Instruction: Only a number is expected: how many lines in the data below contain the word "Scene".

Provided records:
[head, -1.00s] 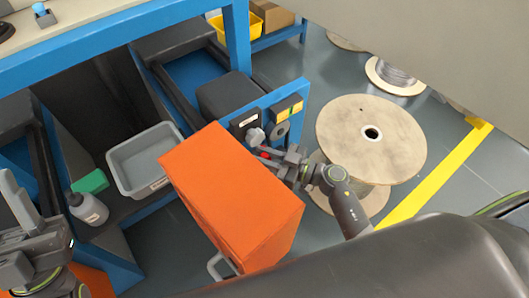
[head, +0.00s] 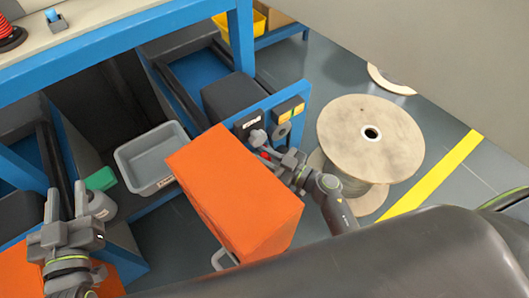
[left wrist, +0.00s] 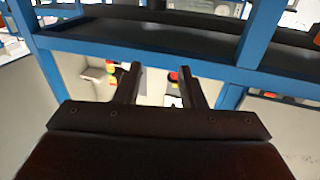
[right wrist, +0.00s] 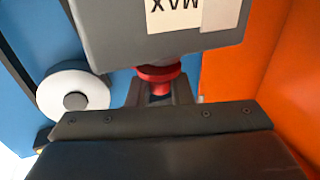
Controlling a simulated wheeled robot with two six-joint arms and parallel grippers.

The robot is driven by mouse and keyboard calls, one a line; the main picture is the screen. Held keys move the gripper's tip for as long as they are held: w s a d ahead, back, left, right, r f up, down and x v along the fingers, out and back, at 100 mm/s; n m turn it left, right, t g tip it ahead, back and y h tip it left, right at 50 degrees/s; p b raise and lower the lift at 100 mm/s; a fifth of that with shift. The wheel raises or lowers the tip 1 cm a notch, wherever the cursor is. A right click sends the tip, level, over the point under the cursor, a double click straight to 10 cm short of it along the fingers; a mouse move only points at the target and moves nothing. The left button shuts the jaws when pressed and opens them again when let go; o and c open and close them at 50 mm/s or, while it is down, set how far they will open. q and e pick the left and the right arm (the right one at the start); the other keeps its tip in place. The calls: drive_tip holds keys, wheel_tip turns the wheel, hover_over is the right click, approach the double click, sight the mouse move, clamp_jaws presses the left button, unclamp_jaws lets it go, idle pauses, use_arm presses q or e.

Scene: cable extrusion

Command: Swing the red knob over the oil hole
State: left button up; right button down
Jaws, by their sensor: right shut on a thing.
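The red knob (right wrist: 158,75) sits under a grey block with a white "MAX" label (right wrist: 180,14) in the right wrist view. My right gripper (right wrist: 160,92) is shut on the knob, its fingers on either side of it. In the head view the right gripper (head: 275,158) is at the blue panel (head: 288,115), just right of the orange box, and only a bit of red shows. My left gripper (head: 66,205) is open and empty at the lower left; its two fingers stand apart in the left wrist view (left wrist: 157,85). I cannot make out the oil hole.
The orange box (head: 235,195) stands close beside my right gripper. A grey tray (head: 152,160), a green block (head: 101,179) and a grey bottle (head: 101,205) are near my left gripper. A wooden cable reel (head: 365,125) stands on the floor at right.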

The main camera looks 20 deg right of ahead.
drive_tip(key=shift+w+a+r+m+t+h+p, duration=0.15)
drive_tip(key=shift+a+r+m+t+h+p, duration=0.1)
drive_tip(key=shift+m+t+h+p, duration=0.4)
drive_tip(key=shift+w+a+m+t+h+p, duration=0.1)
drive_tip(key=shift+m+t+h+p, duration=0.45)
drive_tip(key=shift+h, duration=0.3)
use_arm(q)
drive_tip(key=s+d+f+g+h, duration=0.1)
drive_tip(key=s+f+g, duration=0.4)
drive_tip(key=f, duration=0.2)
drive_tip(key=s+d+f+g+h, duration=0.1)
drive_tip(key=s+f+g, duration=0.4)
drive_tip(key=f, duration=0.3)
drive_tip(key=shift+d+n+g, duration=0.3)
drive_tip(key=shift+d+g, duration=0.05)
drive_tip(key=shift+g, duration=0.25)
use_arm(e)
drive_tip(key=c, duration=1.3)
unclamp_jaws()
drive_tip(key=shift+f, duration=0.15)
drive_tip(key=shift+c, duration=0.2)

* * *

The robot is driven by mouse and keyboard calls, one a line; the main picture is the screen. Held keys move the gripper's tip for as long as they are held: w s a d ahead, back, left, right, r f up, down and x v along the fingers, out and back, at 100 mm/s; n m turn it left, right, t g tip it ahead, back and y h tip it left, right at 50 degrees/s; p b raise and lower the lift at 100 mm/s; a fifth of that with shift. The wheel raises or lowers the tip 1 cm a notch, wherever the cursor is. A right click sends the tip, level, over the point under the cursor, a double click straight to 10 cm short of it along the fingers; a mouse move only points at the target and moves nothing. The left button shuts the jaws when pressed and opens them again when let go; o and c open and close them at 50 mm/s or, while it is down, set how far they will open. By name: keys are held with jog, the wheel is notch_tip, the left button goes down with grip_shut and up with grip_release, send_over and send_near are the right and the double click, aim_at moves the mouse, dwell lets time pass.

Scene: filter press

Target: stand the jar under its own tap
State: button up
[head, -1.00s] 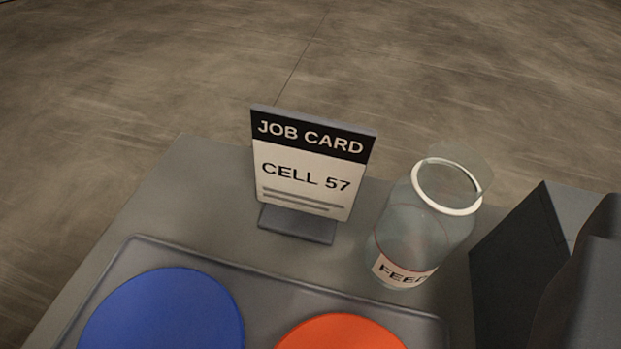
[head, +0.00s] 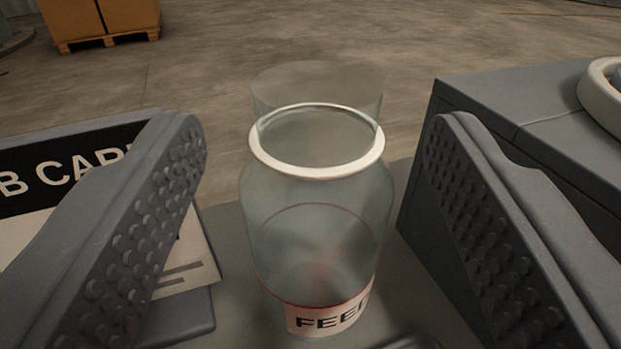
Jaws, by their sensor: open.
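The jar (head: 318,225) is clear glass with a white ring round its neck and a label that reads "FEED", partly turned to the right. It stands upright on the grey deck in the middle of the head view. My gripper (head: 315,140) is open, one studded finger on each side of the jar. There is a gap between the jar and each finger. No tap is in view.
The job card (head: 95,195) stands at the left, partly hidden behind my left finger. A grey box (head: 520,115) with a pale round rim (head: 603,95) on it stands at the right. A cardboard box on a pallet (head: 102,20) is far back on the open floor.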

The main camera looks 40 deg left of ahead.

Solution to the exercise: 2